- Exercise description -
Starting with the line that contains "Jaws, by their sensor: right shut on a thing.", write out each line through the end of the listing, unchanged. Output nothing else.

- Recorded information -

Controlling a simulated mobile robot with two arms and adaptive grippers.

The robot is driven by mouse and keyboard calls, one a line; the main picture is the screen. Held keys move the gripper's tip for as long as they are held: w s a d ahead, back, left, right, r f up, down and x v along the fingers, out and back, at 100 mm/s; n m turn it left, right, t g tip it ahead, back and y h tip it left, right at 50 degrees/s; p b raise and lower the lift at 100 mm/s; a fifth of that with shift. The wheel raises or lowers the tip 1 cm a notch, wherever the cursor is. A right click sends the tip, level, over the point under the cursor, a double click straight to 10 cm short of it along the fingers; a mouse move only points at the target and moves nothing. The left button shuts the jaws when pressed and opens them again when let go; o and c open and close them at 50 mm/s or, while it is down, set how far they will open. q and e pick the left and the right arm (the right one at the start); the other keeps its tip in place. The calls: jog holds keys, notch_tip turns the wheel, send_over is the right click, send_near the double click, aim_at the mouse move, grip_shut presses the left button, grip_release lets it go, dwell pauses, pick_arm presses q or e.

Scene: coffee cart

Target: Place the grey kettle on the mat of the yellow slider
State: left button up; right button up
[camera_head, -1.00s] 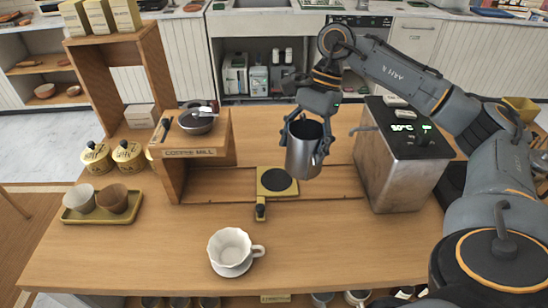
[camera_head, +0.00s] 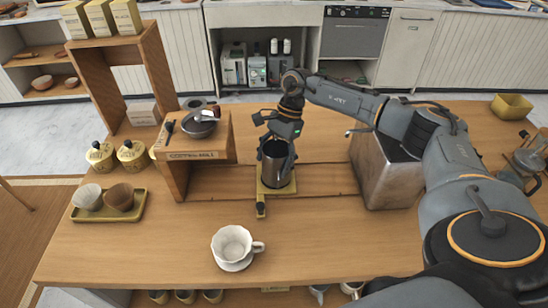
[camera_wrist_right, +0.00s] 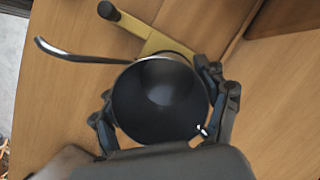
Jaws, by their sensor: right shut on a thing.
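The grey kettle (camera_head: 274,170) is upright over the yellow slider (camera_head: 261,201) in the head view and covers its round dark mat. I cannot tell whether the kettle's base touches the mat. My right gripper (camera_head: 277,150) is shut on the kettle, with its fingers around the upper body. In the right wrist view, I look down into the open kettle (camera_wrist_right: 160,98), held between the fingers of my right gripper (camera_wrist_right: 165,110). Its thin spout points left, and part of the yellow slider (camera_wrist_right: 150,35) shows beyond it. My left gripper is not in view.
A wooden coffee mill stand (camera_head: 195,150) is left of the slider, and a metal machine (camera_head: 385,172) is to its right. A white cup on a saucer (camera_head: 233,247) stands in front. A yellow tray (camera_head: 110,216) with two cups is at the left.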

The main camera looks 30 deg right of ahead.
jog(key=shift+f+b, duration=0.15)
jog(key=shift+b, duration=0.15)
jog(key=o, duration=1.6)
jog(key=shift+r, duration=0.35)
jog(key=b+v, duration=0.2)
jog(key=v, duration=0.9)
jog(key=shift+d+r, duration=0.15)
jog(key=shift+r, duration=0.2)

- Task solution -
Jaws, by their sensor: right shut on a thing.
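The grey kettle (camera_head: 274,170) is upright over the yellow slider (camera_head: 261,201) in the head view and covers its round dark mat. I cannot tell whether the kettle's base touches the mat. My right gripper (camera_head: 277,150) is shut on the kettle, with its fingers around the upper body. In the right wrist view, I look down into the open kettle (camera_wrist_right: 160,98), held between the fingers of my right gripper (camera_wrist_right: 165,110). Its thin spout points left, and part of the yellow slider (camera_wrist_right: 150,35) shows beyond it. My left gripper is not in view.
A wooden coffee mill stand (camera_head: 195,150) is left of the slider, and a metal machine (camera_head: 385,172) is to its right. A white cup on a saucer (camera_head: 233,247) stands in front. A yellow tray (camera_head: 110,216) with two cups is at the left.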

The main camera looks 30 deg right of ahead.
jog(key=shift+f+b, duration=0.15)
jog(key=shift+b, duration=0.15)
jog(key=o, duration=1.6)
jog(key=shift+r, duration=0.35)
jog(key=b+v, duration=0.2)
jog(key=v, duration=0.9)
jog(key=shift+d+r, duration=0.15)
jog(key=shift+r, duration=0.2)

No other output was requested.